Over 100 Methodist churches in the state of Florida are seeking legal action to immediately disaffiliate from the United Methodist Church. These churches are a part of a wider movement of conservative churches in the United Methodist Church that are standing against the ordination and marriage of LGBTQ members.
Emily McFarlan Miller with Religion News Service writes:
More than 100 churches are suing the Florida Annual Conference of the United Methodist Church to immediately disaffiliate from the denomination.
The lawsuit comes amid a slow-moving schism in the United Methodist Church largely over the ordination and marriage of its LGBTQ members.
And, according to the head of a new, theologically conservative Methodist denomination that recently split from the United Methodist Church, it likely won’t be the last.
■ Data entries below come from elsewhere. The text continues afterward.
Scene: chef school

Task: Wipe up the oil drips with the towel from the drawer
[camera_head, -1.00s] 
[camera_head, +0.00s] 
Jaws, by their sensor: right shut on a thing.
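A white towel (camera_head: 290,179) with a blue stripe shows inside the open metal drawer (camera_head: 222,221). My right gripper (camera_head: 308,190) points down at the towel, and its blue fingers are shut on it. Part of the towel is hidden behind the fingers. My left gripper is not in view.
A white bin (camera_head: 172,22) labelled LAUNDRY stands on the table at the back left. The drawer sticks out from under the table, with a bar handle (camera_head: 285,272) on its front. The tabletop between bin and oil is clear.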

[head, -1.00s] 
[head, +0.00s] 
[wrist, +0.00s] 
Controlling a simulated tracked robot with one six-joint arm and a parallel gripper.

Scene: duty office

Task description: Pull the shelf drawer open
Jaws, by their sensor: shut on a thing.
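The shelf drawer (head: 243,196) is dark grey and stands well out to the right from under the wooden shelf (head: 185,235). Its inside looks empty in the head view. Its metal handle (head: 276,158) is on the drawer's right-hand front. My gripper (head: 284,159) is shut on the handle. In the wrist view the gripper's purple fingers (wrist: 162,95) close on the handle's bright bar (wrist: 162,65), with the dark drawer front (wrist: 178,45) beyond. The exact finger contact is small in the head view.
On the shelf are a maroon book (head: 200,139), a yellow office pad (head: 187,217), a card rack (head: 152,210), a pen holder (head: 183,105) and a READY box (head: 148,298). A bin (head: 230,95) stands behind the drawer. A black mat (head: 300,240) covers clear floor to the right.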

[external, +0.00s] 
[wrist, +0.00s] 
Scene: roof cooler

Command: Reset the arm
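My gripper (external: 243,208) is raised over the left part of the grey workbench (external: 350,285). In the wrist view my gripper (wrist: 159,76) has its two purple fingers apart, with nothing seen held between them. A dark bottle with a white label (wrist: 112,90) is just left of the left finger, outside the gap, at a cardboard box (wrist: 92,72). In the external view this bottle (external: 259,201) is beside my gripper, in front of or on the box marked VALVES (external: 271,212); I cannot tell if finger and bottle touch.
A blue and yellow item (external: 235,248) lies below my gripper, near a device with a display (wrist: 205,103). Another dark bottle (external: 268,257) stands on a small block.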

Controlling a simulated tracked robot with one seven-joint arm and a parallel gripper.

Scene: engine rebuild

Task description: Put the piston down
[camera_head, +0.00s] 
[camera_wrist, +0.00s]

“Florida is the first of what I would anticipate might be a number of similar lawsuits occurring,” said Keith Boyette, transitional connectional coordinating officer of the conservative Global Methodist Church.
In the lawsuit — filed Thursday (July 14) in Bradford County, Florida, by the National Center for Life and Liberty — 106 churches allege the requirements for disaffiliation approved by a special session of the United Methodist Church’s General Conference are “onerous, and in many cases, prohibitive.”
That disaffiliation plan allows churches wishing to leave the denomination over its stance on sexuality to take their properties with them through 2023 after paying apportionments and pension liabilities. It was added to the Book of Discipline by General Conference delegates in 2019 alongside legislation called the Traditional Plan that strengthened the denomination’s language barring the ordination and marriage of LGBTQ United Methodists.
The annual conference is using the disaffiliation plan and the denomination’s trust clause to “hold for ransom Plaintiff Churches’ real and personal property,” according to the suit, when previously existing provisions in the Book of Discipline allow churches to simply deed their properties to other evangelical denominations.